To Pay Or Not To Pay Accelerated Or Special Dividends? A Taxing Question Indeed.

by: Jeff Binkley

Late Friday two more high profile companies announced a special or accelerated dividend. Expedia, Inc. (NASDAQ:EXPE), the online travel portal, announced a $.52 per share special dividend. The Washington Post Company (WPO) announced that it will accelerate its entire 2013 dividend, paying it in one $9.80 installment on December 27, 2012.

And with Costco taking on debt to pay its shareholders a special $3 billion dividend just before Christmas (December 18 to shareholders of record on December 10) the rest of the Holiday nee Fiscal Cliff Season will make for interesting dividend announcement anticipation.

The rationale behind these dividend decisions were not stated but it's a pretty safe bet the decisions were influenced by the likelihood of the present favorable tax treatment of dividend income changing.

Ever since the Bush tax cuts of 2003 dividend recipients have paid a maximum 15 percent on their dividend payments. Unless Congress and Obama reach agreement, that historically low rate will expire just after the ball drops in Times Square. With that expiration, dividends will be taxed as ordinary income and will go up to the recipient's income tax bracket. For the highest earners, the dividend rate would jump almost 300 percent from 15 to 43.4 percent.

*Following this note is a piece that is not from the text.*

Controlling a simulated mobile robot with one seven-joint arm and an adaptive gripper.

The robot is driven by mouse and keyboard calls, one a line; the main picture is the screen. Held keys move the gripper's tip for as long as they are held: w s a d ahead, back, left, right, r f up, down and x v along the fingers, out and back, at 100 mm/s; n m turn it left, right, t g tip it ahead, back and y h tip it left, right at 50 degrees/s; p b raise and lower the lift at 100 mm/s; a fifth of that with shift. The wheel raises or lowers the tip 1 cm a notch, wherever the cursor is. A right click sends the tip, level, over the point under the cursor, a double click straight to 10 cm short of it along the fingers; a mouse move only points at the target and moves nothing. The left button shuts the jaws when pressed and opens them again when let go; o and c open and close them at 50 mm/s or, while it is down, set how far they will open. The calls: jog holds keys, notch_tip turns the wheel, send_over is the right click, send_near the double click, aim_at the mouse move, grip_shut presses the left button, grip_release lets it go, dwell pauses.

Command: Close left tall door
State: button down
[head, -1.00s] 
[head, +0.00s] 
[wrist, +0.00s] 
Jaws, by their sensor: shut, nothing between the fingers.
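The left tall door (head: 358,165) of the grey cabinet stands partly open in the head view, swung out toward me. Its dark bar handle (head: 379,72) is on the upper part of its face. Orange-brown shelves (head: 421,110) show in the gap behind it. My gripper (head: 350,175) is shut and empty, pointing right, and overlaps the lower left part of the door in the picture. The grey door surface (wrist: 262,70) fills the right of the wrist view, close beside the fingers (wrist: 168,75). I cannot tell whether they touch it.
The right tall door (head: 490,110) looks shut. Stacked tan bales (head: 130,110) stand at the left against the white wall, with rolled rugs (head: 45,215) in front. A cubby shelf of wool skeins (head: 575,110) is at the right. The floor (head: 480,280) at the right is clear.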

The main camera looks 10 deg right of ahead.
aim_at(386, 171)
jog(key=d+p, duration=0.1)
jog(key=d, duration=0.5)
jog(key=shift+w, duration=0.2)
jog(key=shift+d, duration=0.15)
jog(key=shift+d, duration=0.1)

Time for a little thought experiment:

If you were a board director, decision maker and a substantial shareholder for a company that usually pays its dividend in January, and knowing that you could make a change with a potentially great financial benefit to yourself, your board buddies and your shareholders, what would you do? After all, if you were a shareholder of WPO, which would you rather pay in taxes: $1.47 (the current 15% rate on that $9.80 dividend?) or $4.25 (the possible 43.5% rate)?

What company will be next to accelerate their dividend? And does it make sense to own them before they do? In the case of WPO, it's a no brainer. Get next year's entire dividend right now and pay a potentially substantially lower tax bill on it. Unfortunately, the stock went up almost $5 on Friday. We'll see what the new week holds for it.

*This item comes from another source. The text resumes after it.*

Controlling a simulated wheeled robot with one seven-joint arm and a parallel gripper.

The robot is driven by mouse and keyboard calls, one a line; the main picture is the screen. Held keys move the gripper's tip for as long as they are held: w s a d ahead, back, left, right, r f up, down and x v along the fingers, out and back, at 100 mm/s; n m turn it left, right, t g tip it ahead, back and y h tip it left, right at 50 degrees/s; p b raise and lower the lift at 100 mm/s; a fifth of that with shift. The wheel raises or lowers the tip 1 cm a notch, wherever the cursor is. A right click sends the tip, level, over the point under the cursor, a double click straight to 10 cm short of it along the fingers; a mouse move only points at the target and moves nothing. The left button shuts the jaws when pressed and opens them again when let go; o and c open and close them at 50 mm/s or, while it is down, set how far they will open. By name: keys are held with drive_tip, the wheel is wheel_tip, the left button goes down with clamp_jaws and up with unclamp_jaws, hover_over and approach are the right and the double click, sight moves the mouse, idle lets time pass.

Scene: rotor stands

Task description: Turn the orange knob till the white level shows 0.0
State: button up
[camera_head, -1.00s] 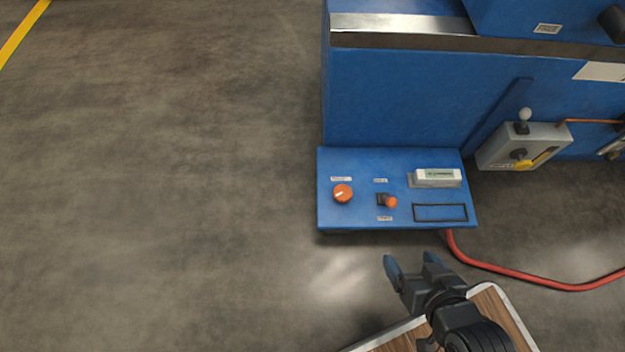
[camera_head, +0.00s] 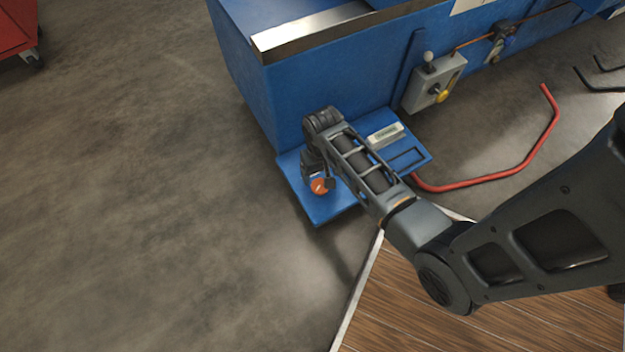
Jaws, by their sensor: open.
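The orange knob (camera_head: 319,187) sits on the left part of the blue panel (camera_head: 325,213). My gripper (camera_head: 316,179) is at the knob, pointing down at it, with a finger in front of its edge. The gripper is open; I cannot tell whether a finger touches the knob. The white level (camera_head: 384,136) lies on the right part of the panel, and its reading is too small to make out. The orange-tipped lever beside the knob is hidden behind my arm.
A grey box (camera_head: 433,84) with a white-balled lever and a yellow knob is on the blue machine (camera_head: 340,80) behind the panel. A wooden platform (camera_head: 440,325) lies in front.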

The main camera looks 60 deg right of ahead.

American Express (AXP), Monsanto (MON), Sysco (SYY), Aetna (AET), Intuit (INTU), Lincoln National Corporation (LNC), AT&T (T), and Yum! Brands, Inc. (YUM) all go ex-dividend in the first two weeks of January. Some of these companies have some pretty good yields too. Specifically Sysco at 3.55% and AT&T at 5.31%.

Will they be coming out with announcements of their own very soon? It's hard to say what Washington will do in the next few weeks. But it certainly will be interesting to see which and how many companies answer the "To pay or not to pay?" question in the affirmative and proactively protect their shareholders from rising tax rates.

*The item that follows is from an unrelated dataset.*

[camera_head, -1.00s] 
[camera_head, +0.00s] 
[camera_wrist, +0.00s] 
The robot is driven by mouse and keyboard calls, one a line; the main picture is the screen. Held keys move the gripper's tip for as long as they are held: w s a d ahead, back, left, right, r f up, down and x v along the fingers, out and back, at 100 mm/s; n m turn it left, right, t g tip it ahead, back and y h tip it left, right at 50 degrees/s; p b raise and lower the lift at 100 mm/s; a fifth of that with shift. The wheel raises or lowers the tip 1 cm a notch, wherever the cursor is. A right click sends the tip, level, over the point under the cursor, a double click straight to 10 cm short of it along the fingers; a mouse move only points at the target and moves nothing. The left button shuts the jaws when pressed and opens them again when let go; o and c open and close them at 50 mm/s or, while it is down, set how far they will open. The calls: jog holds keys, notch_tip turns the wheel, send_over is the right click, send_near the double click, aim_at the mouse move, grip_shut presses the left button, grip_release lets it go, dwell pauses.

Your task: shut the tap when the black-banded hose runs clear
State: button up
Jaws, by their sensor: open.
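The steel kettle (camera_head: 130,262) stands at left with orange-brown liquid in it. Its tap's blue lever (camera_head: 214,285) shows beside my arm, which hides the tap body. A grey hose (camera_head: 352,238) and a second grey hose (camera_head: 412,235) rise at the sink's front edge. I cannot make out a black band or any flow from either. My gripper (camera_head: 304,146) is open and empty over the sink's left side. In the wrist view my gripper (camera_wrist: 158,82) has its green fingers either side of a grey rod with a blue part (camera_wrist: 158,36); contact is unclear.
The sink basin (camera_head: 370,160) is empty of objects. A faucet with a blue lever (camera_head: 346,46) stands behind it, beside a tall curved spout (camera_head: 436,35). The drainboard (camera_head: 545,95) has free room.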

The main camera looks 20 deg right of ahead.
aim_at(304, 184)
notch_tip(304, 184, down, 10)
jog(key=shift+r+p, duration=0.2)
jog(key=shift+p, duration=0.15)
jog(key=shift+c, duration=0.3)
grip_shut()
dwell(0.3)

P.S.. I didn't do spend any time (yet) to find out which good dividend companies also have substantial insider ownership rates. That research could pay dividends too. Happy hunting.

Disclosure: I have no positions in any stocks mentioned, and no plans to initiate any positions within the next 72 hours. I wrote this article myself, and it expresses my own opinions. I am not receiving compensation for it (other than from Seeking Alpha). I have no business relationship with any company whose stock is mentioned in this article.